Reportedly, the Government of Vietnam is making plans to make the conditions for major casino projects investments more relaxed, so the country could actually loosen up its policies on foreign casino investments soon.

According to information, which has recently been revealed by a local news outlet, Vietnam’s Ministry of Finance (MoF) could liberalize the minimum capital requirements for foreign casino companies to make them easier to invest into the country’s Special Economic Zones (SEZ). The MoF has made a proposal to the Prime Ministry under which any capital allocated to other projects based in the SEZs, including infrastructure contributions, should be included in minimum investment calculations.

According to media reports, capital investment in other projects in so-called SEZs will be taken into account when calculating the minimum capital which could be disbursed by an investor in a large-scale casino project. The idea of the Ministry of Finance is aimed at helping the authorities resolve difficulties which are being faced by foreign investors. Moreover, the MoF is also aimed at attracting more investments into the casino and infrastructure sectors in the country’s Special Economic Zones, especially the one of Van Don. The latter has three locations which have been chosen as potential SEZs but have not attracted interest due to stricter ongoing requirements for investors.

The more relaxed regulation is expected to be helpful for foreign companies which would be willing to expand their presence into the country, and more specifically, in the integrated resorts’ development. According to the Ministry of Finance, this would provide a significant money flow in areas which are struggling with underdevelopment, such as the rural district of Van Don.

One of Ministry of Defence’s Departments Has Objected the Idea

Under the existing regulations, the minimum investment which should be made into an integrated resort complex is worth $2 billion, including a pre-development disbursement of $1 billion, before the competent authorities grant investors with a registration certificate. For the time being, no provision for external development contributions is currently provided.

As mentioned above, according to media reports, the MoF proposal is considered to be largely targeted at one of the three Special Economic Zones in the country – Van Don.

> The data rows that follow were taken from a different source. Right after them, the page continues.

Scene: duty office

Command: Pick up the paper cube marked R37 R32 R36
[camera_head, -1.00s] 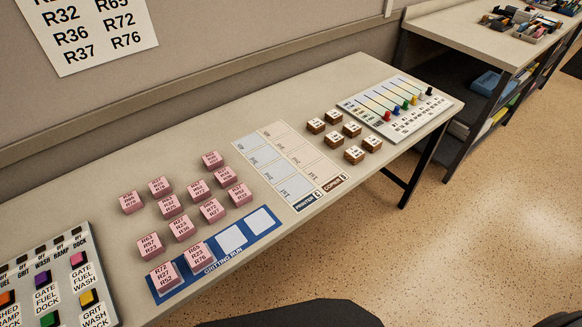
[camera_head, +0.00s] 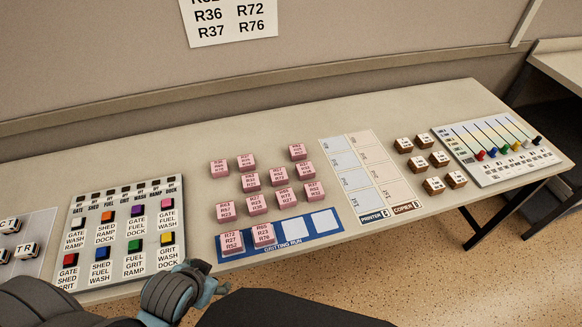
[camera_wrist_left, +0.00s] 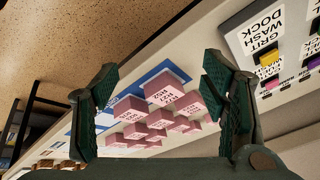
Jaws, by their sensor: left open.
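Several pink paper cubes stand on the desk in the head view, each with small printed codes. One cube at the right end of the front loose row (camera_head: 314,192) seems to read R37 and R32 on top; its last line is too small to be sure. Two other cubes (camera_head: 263,235) stand on the left squares of the blue gritting run strip (camera_head: 322,239). My left gripper (camera_head: 203,287) is at the desk's front edge, left of the strip and apart from the cubes. In the left wrist view it is open and empty (camera_wrist_left: 165,88), with pink cubes (camera_wrist_left: 164,88) beyond its fingers.
A button panel (camera_head: 124,228) lies left of the cubes. A printer and copier sheet (camera_head: 358,170), brown blocks (camera_head: 438,159) and a slider panel (camera_head: 495,150) lie to the right. A wall sheet (camera_head: 232,22) lists codes. The strip's two right squares are bare.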

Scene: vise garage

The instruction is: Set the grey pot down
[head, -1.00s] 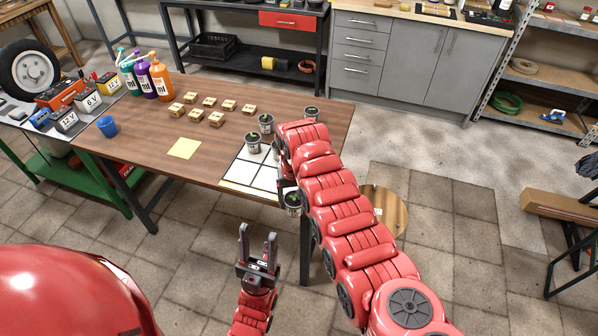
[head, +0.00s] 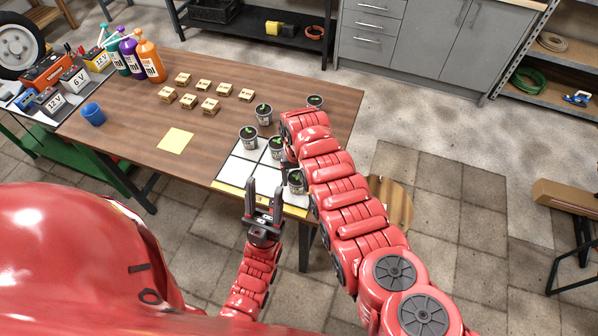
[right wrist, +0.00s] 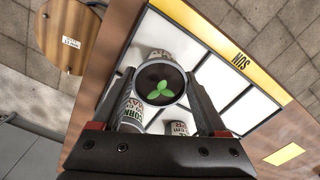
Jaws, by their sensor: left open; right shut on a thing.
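The grey pot (right wrist: 160,84) with a green seedling is between the fingers of my right gripper (right wrist: 161,98), which is shut on it. My arm hides most of the right gripper there. My left gripper (head: 263,200) is open and empty in front of the table.
Another pot (head: 315,102) stands at the table's right edge. Several small wooden blocks (head: 210,105), a yellow note (head: 175,141) and a blue cup (head: 93,114) are on the wooden table (head: 140,140). A round wooden top (right wrist: 68,38) is beyond the table edge.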

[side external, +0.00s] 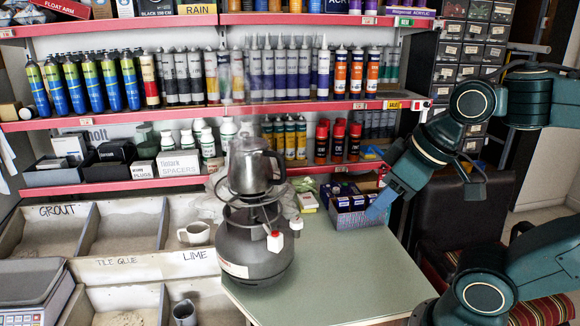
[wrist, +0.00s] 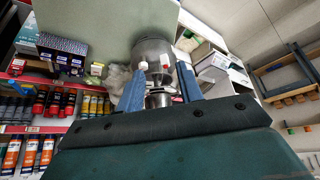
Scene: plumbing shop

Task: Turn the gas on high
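A dark grey gas bottle (side external: 253,255) stands on the green table, with a burner ring and a metal kettle (side external: 250,166) on top. Faint steam rises above the kettle. The knob's setting cannot be read.
A box of dark blue packs (side external: 350,208) stands at the table's back, near my gripper. Shelves of tubes and cans (side external: 180,105) line the back. Bins with a mug (side external: 194,234) lie left. The table's front right (side external: 345,280) is clear.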

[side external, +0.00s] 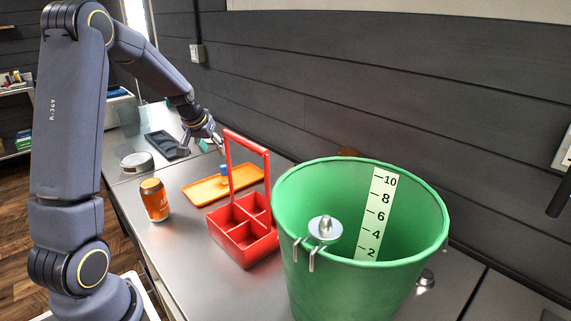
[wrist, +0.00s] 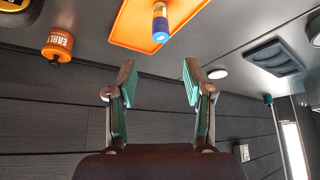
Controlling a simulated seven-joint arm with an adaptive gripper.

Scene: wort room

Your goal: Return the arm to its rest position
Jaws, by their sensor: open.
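My gripper (side external: 214,140) is at the end of my bent arm, above the far part of the bench, near the orange tray. In the wrist view my gripper (wrist: 158,84) has its two green-padded fingers wide apart, with nothing between them. The arm reaches up from the left, over and down toward the bench. The gripper looks clear of the tray and of the small blue-ended bottle (wrist: 160,24) on it.
An orange tray (side external: 197,192), an orange can (side external: 154,201), a red divided carrier (side external: 244,255) with a tall handle and a green bucket (side external: 335,285) stand on the bench. A dark grey tray (side external: 166,146) and a round white-rimmed item (side external: 137,162) lie farther back. A dark plank wall (side external: 400,90) runs behind.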

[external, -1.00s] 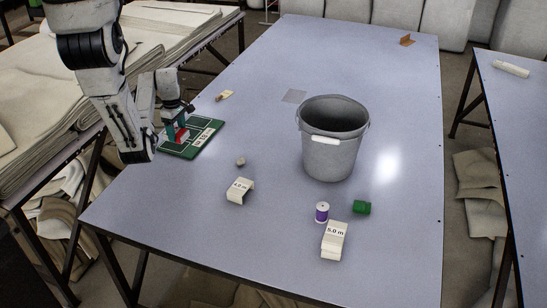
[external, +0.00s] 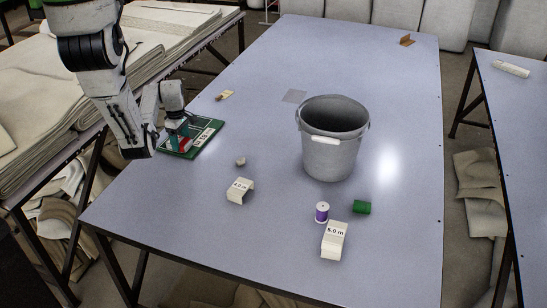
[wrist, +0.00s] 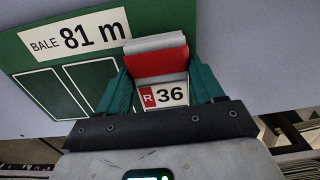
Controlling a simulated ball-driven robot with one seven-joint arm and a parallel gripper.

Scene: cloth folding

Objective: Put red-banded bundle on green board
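The red-banded bundle (wrist: 155,65) is a pale folded stack with a red band and a label reading R 36. In the wrist view it sits between my gripper's teal fingers (wrist: 160,85), which lie along both its sides. I cannot tell whether the bundle touches the board.
A grey bucket (external: 333,155) stands mid-table. Nearer are a 4.0 m tag (external: 240,190), a purple spool (external: 322,212), a green roll (external: 362,207) and a 5.0 m tag (external: 334,240). A small wooden piece (external: 224,95) lies beyond the board. The far table is mostly clear.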

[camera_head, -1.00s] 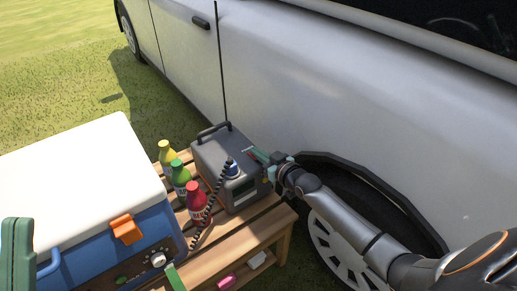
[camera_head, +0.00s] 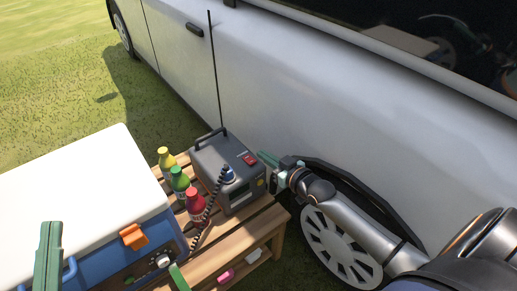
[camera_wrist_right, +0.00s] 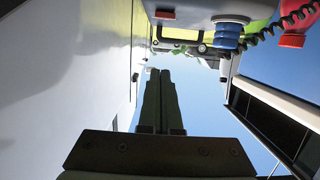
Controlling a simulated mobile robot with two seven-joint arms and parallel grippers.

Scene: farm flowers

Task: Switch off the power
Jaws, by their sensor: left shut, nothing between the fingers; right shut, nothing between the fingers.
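The switch also shows at the top of the right wrist view (camera_wrist_right: 165,14). My right gripper (camera_head: 263,156) is shut and empty, just right of the switch, and appears apart from it. Its closed fingers (camera_wrist_right: 160,75) fill the middle of the wrist view. My left gripper (camera_head: 50,228) is shut and empty over the cooler at lower left.
A blue plug (camera_head: 229,175) with a black coiled cord is on the box front. Yellow (camera_head: 167,159), green (camera_head: 179,181) and red (camera_head: 195,207) bottles stand beside it. A blue cooler with a white lid (camera_head: 85,185) is at left. The white car (camera_head: 300,95) is close behind.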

Currently, one integrated resort is being developed by the local real estate company Sun Group. The other two Special Economic Zones in the country are the central coastal area of North Van Phong and Phu Quoc in the southern part of the country.

For the time being, it remains unknown whether the proposal of the Ministry of Finance would be given the green light or not. One of the departments of the Vietnamese Ministry of Defence, however, has already objected, claiming that the new regime would not be fair to the corporations which had already made investments in the region.